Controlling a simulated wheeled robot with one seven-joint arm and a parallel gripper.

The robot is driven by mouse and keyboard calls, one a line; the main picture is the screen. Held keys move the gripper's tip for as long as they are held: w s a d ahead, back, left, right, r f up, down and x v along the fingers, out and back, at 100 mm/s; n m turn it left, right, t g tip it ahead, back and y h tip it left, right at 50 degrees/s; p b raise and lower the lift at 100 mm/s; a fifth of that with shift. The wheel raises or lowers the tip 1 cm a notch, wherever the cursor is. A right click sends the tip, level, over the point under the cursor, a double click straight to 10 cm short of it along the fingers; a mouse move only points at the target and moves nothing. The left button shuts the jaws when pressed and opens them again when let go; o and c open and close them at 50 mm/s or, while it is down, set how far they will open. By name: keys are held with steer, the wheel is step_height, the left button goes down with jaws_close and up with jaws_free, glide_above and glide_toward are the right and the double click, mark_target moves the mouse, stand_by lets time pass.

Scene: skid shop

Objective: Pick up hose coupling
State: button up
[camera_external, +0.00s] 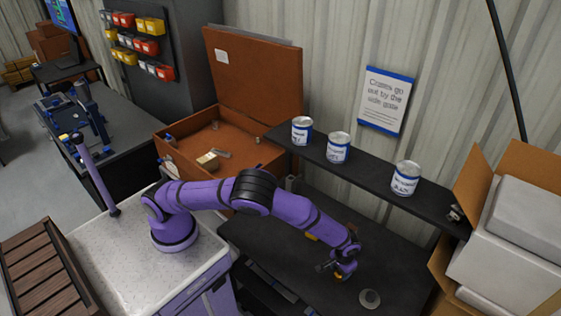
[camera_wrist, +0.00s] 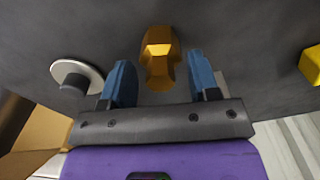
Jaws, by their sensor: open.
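A brass-coloured fitting, which I take to be the hose coupling (camera_wrist: 158,58), lies on the dark bench top in the wrist view. It is just beyond and between my two blue fingertips. My gripper (camera_wrist: 159,72) is open, with clear space between each finger and the fitting, and nothing is held. In the external view my gripper (camera_external: 336,270) points down low over the dark bench (camera_external: 275,245). There the fitting is hard to make out beside the fingers.
A grey disc with a stub (camera_wrist: 77,76) lies left of the fingers and a yellow block (camera_wrist: 312,64) lies right. A dark shelf (camera_external: 375,182) with three cans overhangs the bench's back. An open cardboard box (camera_external: 445,262) stands at right, an open brown chest (camera_external: 255,75) behind.

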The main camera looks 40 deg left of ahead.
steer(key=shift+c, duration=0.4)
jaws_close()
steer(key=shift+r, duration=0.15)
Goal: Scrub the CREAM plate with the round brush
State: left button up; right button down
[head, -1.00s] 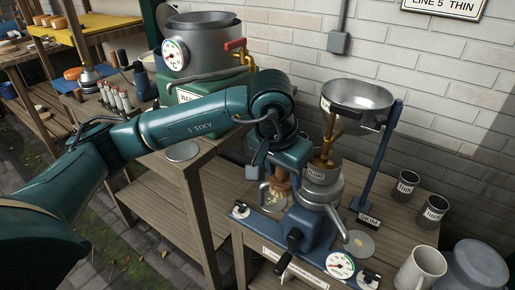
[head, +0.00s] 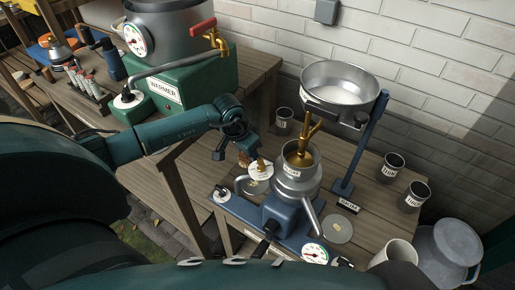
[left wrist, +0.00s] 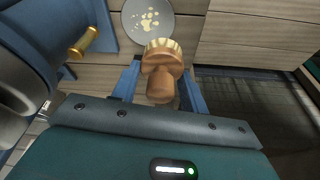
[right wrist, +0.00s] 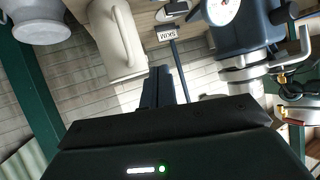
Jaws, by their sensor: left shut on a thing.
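My left gripper (left wrist: 160,82) is shut on the wooden round brush (left wrist: 162,68), whose pale bristles face the far side in the left wrist view. Just beyond them is a round grey plate (left wrist: 148,20) with cream-coloured spots. In the head view the left gripper (head: 248,150) holds the brush over this plate (head: 258,174), left of the separator's metal bowl; contact cannot be told. Its name label is not readable. A second round plate (head: 338,229) lies right of the separator, near the SKIM label (head: 347,207). My right gripper (right wrist: 160,86) is shut and empty near a cream mug.
The blue-based separator (head: 294,182) carries a wide pan (head: 345,88) above it. Cups (head: 393,166) and the mug (head: 394,256) stand on the right, beside a metal can (head: 442,252). The green warmer (head: 185,85) is at the back left.

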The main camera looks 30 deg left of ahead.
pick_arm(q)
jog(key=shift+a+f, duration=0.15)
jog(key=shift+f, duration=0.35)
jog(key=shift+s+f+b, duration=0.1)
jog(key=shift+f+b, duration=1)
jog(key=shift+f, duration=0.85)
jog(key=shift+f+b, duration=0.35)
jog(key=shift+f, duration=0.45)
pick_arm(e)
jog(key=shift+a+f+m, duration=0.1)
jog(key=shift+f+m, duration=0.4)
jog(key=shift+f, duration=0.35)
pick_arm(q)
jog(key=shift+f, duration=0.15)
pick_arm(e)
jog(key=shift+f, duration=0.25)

» SHORT EXERCISE
Return the listing above word for word, with the pictures removed.

» ANSWER TO THIS TASK
Controlling a simulated wheeled robot with one seven-joint arm and a parallel gripper.

The robot is driven by mouse and keyboard calls, one a line; the main picture is the screen. Held keys move the gripper's tip for as long as they are held: w s a d ahead, back, left, right, r f up, down and x v along the fingers, out and back, at 100 mm/s; n m turn it left, right, t g tip it ahead, back and y h tip it left, right at 50 degrees/s; p b raise and lower the lift at 100 mm/s; a fifth of that with shift. The wheel raises or lowers the tip 1 cm a notch, wherever the cursor is. A right click sends the tip, level, over the point under the cursor, a double click straight to 10 cm short of it along the fingers; a mouse move only points at the target and moves nothing. The left button shuts the jaws when pressed and opens them again when let go; o and c open and close them at 50 mm/s or, while it is down, set how far they will open. By name: keys are held with steer, the wheel is step_height, the left button goes down with jaws_close and up with jaws_free, glide_above and glide_toward are the right and the double click, mark_target moves the mouse, stand_by lets time pass.

Scene: skid shop

Objective: Pick up hose coupling
State: button up
[camera_external, +0.00s] 
[camera_wrist, +0.00s] 
Jaws, by their sensor: open.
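A brass-coloured fitting, which I take to be the hose coupling (camera_wrist: 158,58), lies on the dark bench top in the wrist view. It is just beyond and between my two blue fingertips. My gripper (camera_wrist: 159,72) is open, with clear space between each finger and the fitting, and nothing is held. In the external view my gripper (camera_external: 336,270) points down low over the dark bench (camera_external: 275,245). There the fitting is hard to make out beside the fingers.
A grey disc with a stub (camera_wrist: 77,76) lies left of the fingers and a yellow block (camera_wrist: 312,64) lies right. A dark shelf (camera_external: 375,182) with three cans overhangs the bench's back. An open cardboard box (camera_external: 445,262) stands at right, an open brown chest (camera_external: 255,75) behind.

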The main camera looks 40 deg left of ahead.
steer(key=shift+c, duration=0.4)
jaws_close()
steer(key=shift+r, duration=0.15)
Goal: Scrub the CREAM plate with the round brush
State: left button up; right button down
[head, -1.00s] 
[head, +0.00s] 
[left wrist, +0.00s] 
[right wrist, +0.00s] 
Jaws, by their sensor: left shut on a thing.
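My left gripper (left wrist: 160,82) is shut on the wooden round brush (left wrist: 162,68), whose pale bristles face the far side in the left wrist view. Just beyond them is a round grey plate (left wrist: 148,20) with cream-coloured spots. In the head view the left gripper (head: 248,150) holds the brush over this plate (head: 258,174), left of the separator's metal bowl; contact cannot be told. Its name label is not readable. A second round plate (head: 338,229) lies right of the separator, near the SKIM label (head: 347,207). My right gripper (right wrist: 160,86) is shut and empty near a cream mug.
The blue-based separator (head: 294,182) carries a wide pan (head: 345,88) above it. Cups (head: 393,166) and the mug (head: 394,256) stand on the right, beside a metal can (head: 442,252). The green warmer (head: 185,85) is at the back left.

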The main camera looks 30 deg left of ahead.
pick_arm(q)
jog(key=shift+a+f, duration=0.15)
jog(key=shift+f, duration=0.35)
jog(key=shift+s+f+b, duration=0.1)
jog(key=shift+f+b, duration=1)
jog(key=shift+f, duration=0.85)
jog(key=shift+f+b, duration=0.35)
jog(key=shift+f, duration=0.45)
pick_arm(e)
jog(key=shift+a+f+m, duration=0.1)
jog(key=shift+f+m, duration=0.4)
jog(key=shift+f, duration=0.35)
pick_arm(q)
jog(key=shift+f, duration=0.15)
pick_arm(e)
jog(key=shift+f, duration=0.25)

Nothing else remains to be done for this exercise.